‘Concrete policy needed to address poor air quality’
VARANASI : Experts and environmentalists from across the globe shared concerns over the deteriorating air quality in India and laid emphasis on making a concrete policy for addressing the issue. They also shared their own ideas to find a solution to the problem.
Many experts are attending the three-day fifth Asian air pollution workshop that got under way at the Banaras Hindu University on Tuesday. The experts from several countries, who attended the workshop on the opening day, shared their ideas and exchanged views on a series of issues related to air pollution. In his keynote address, Prof Shyam Lal of the National Physical Laboratory, Ahmedabad, expressed concern over deteriorating air quality in India.
“There is a need of making a concrete policy to tackle the menace,” he said. Prof Zhaozhong Feng from Nanjing University of Information of Information Science and Technology, China, talked about the ways China adopted for the improvement of air quality there, specifically fine particulate matter.
He also spoke of increasing tropospheric ozone and also threw a light on significant losses of wheat, rice and soybean yield due to ambient ozone.
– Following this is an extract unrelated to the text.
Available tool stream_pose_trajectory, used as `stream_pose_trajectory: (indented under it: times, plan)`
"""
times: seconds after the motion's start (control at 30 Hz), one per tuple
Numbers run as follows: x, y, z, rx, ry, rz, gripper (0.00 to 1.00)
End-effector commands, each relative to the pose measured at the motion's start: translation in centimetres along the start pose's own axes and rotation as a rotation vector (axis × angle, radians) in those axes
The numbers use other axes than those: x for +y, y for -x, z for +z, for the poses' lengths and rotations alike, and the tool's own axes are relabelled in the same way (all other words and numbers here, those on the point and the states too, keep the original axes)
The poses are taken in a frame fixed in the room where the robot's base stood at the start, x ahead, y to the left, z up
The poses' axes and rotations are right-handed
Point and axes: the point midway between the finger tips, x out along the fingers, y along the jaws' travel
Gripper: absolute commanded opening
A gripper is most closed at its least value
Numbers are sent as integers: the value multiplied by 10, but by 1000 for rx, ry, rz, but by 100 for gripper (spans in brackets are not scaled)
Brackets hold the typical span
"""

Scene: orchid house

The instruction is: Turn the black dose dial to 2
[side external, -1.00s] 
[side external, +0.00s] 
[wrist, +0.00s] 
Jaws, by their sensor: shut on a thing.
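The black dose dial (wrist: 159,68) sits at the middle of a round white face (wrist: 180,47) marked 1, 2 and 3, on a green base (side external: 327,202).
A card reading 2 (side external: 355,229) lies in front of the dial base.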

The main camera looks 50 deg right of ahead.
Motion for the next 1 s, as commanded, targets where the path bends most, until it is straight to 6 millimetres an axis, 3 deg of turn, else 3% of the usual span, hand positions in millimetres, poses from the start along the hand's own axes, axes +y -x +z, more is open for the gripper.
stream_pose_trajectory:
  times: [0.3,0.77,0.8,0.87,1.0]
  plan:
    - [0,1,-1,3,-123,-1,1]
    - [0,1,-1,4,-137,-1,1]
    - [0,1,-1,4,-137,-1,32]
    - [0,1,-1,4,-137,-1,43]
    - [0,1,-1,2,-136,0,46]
Director of Institute of Science, BHU, Prof AK Tripathi said India can learn from Japan and China which successfully maintained air quality despite having a high density of population.
Expressing concerns over forest fires not only in India but also in other parts of the globe, Tripathi called for greater efforts to address the challenge.
Prof Kazuhiko Kobayashi from Tokyo University stressed on the need to build a network of scientists and ideas to address the issue of air pollution in Asia.